OPINION

Editorial

The spontaneous citizens’ movement and the heterogeneous groups which swarmed into Genoa to protest against the antisocial aspects of globalization – following similar rallies in Seattle and Gothenburg – was rightly welcomed by the majority of the public. People tend to see such protest rallies as the reaction of civil society against the extremes of the neoliberal economic system. They also seem to appreciate that – apart from the basic organization which is necessary for protesters to clash with the world’s powerful – the protest rallies actually managed to preserve their spontaneous character without being subsumed by political parties. The maintenance of this positive momentum does not presuppose, of course, that demonstrators confine their action to international gatherings. It is normal that they mobilize at the national level as well.

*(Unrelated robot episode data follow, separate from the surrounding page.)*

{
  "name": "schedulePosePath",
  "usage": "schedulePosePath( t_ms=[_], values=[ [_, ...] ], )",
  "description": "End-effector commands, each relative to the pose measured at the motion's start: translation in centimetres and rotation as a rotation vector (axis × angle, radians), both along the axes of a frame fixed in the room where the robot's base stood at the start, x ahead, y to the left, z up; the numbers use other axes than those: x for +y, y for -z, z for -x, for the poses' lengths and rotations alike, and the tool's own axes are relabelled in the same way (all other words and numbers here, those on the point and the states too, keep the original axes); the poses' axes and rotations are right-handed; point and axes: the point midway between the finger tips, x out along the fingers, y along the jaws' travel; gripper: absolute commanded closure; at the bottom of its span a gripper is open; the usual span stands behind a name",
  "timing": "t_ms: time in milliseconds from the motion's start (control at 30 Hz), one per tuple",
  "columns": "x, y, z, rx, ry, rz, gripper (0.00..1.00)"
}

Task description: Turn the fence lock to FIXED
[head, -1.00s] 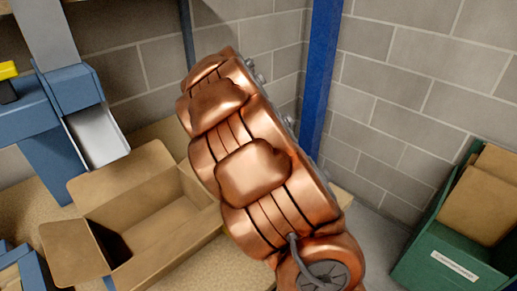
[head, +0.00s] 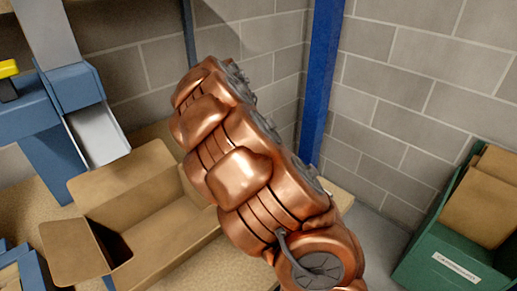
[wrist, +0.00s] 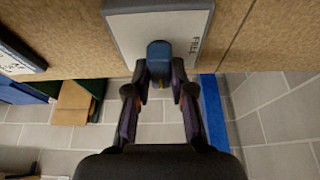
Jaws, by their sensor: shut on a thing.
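In the wrist view, the fence lock shows as a blue knob (wrist: 159,50) on a pale plate (wrist: 122,30). The plate carries a printed word to the right of the knob that looks like FREE; no FIXED marking can be made out. My gripper (wrist: 160,76) has its two dark fingers closed on the knob, one on each side. A small orange-yellow mark shows between the fingertips. In the head view my copper arm fills the middle, and neither the gripper nor the lock can be seen.
An open cardboard box (head: 98,208) stands left of my arm on a tan board surface. Left of it is a blue machine with a pale chute (head: 96,136). A blue post (head: 320,80) stands at the wall corner. A green bin (head: 425,248) holding cardboard is at right.

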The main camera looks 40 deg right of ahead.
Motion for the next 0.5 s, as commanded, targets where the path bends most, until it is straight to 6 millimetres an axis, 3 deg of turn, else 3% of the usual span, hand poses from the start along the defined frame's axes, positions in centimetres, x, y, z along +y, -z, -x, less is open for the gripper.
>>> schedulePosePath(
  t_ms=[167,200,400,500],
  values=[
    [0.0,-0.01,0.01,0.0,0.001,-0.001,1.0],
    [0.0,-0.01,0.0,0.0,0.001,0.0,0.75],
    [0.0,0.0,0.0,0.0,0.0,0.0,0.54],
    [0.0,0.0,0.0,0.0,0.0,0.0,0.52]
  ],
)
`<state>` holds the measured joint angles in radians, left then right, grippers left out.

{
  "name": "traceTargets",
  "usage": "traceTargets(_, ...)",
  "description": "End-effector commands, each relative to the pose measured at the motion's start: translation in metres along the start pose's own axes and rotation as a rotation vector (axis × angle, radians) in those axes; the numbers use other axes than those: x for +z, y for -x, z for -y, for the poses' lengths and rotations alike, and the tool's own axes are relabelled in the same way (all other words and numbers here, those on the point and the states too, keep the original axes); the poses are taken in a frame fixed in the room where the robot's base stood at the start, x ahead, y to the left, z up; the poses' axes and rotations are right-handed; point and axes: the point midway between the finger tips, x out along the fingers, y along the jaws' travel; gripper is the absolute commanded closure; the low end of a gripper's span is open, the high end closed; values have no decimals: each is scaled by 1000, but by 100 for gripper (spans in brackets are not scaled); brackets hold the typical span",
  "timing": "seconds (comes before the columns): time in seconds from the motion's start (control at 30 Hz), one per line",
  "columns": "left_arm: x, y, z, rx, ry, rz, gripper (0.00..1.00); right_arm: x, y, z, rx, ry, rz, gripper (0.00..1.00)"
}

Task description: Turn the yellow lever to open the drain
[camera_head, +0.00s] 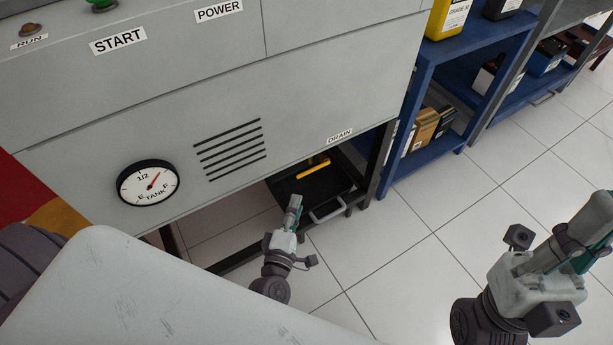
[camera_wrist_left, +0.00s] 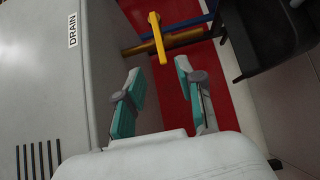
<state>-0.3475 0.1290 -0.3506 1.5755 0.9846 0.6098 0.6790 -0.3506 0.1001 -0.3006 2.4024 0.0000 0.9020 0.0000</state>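The yellow lever (camera_head: 313,170) shows under the grey engine panel, below the DRAIN label (camera_head: 340,135). In the left wrist view the lever (camera_wrist_left: 158,38) is a narrow bar across a brass-coloured pipe (camera_wrist_left: 182,38). My left gripper (camera_head: 294,208) is below and a little left of the lever in the head view. In the left wrist view its teal-padded fingers (camera_wrist_left: 160,85) are apart with nothing between them, and the lever lies beyond the fingertips, not touching. My right gripper (camera_head: 592,220) is at the right, away from the panel, partly cut off by the picture edge; its finger gap is unclear.
A black tray (camera_head: 326,212) with a handle stands under the panel by the lever. The tank gauge (camera_head: 148,184) and vent slots are on the panel face. A blue shelf (camera_head: 417,162) with boxes is to the right. Tiled floor (camera_head: 400,240) is clear between the arms.

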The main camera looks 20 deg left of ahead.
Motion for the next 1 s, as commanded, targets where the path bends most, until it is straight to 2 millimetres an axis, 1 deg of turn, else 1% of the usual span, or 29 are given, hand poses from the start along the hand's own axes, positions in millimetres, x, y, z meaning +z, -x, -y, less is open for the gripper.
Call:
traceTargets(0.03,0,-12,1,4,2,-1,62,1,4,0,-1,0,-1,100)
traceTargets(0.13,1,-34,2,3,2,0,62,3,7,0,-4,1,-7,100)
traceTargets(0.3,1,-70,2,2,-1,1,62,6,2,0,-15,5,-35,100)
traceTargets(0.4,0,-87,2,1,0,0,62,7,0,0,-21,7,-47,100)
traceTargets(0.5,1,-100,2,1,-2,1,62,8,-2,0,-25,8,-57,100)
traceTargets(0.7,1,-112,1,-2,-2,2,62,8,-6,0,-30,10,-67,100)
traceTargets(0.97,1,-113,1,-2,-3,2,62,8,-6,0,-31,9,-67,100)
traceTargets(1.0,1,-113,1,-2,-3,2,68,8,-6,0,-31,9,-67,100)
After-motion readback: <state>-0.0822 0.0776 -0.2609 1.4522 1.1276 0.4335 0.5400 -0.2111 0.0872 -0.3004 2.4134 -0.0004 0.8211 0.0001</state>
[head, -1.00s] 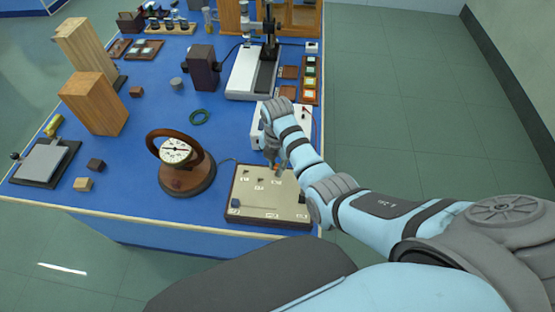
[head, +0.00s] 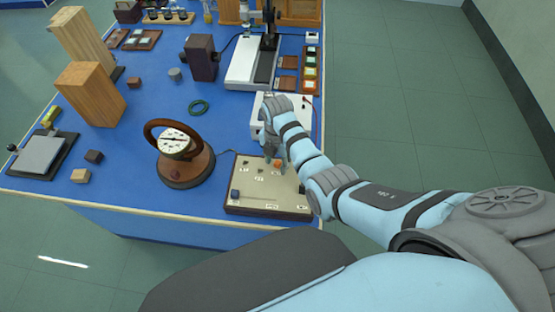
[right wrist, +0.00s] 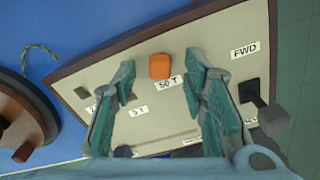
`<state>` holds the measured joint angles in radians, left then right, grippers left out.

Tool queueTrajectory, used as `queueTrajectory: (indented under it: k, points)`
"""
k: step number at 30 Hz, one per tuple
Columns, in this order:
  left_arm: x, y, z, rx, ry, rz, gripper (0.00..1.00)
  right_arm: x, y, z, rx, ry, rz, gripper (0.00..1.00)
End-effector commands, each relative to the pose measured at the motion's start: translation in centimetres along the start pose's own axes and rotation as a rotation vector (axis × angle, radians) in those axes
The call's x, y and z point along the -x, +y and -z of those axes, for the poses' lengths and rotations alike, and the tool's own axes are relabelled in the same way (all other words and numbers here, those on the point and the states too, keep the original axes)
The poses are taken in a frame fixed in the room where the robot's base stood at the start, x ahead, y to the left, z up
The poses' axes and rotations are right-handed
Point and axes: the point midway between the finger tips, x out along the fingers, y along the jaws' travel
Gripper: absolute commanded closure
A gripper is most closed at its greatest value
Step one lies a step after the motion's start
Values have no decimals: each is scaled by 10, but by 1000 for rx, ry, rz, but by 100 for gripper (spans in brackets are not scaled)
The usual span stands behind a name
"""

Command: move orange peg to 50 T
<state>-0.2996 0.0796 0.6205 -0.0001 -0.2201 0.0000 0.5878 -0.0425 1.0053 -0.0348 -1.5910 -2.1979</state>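The orange peg (right wrist: 160,66) stands on the beige panel (right wrist: 95,70), right beside the "50 T" label (right wrist: 166,82). In the head view the peg (head: 278,163) shows as a small orange spot under my right gripper (head: 273,152). In the right wrist view my right gripper (right wrist: 160,65) is open, with one teal finger on each side of the peg and gaps between. The fingers do not hold it. More "T" labels show to the left, partly hidden by the left finger. My left gripper is not in view.
A "FWD" label (right wrist: 244,51) and a black lever (right wrist: 262,105) are on the panel's right side. A round brown-based dial meter (head: 185,165) stands left of the panel. A white box (head: 262,128) is behind it. Wooden blocks (head: 92,95) stand farther left.

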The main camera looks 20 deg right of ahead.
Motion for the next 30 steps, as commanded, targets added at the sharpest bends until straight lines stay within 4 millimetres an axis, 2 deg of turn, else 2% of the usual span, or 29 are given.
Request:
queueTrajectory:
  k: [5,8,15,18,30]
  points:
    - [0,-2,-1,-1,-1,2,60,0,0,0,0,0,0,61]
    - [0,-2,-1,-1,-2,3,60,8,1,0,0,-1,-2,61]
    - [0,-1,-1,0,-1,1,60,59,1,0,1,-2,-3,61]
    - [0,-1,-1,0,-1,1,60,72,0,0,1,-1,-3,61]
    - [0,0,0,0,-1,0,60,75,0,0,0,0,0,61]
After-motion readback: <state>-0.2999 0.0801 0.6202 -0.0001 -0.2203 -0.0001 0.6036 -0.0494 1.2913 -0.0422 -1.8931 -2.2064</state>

Given this, it is needless to say that protests should not degenerate into a mere addiction. The purpose of each demonstration should be related to the danger which caused the reaction of the people of Seattle. Protesters, whether individuals or organizations, have to protect their autonomy and not become the stooges of political parties or self-interested individuals. Perceiving the above threat, the Labor Center of Thessaloniki rejected proposals for organizing Genoa-style protests in the city during the opening ceremony of Thessaloniki’s International Fair – an event which is not related to the promotion of an antisocial policy but to advertising the Greek economy. In contrast, the organizers of Genoa 2001 Initiative, a Greek anti-globalization group, which insists on organizing a protest rally on that day, cannot help raising suspicions that they have either lost all sense of moderation or, what is more likely, that they aspire to assume public positions without hesitating to enter the zone of absurdity by leveling accusations not just against the government but also against the unions. Did our fellow citizens who traveled to Italy to express their genuine indignation against the current state of the world deserve such leaders? Or is it the fate of even the most noble of movements in Greece to be betrayed by the ambition and frivolity of their leaders?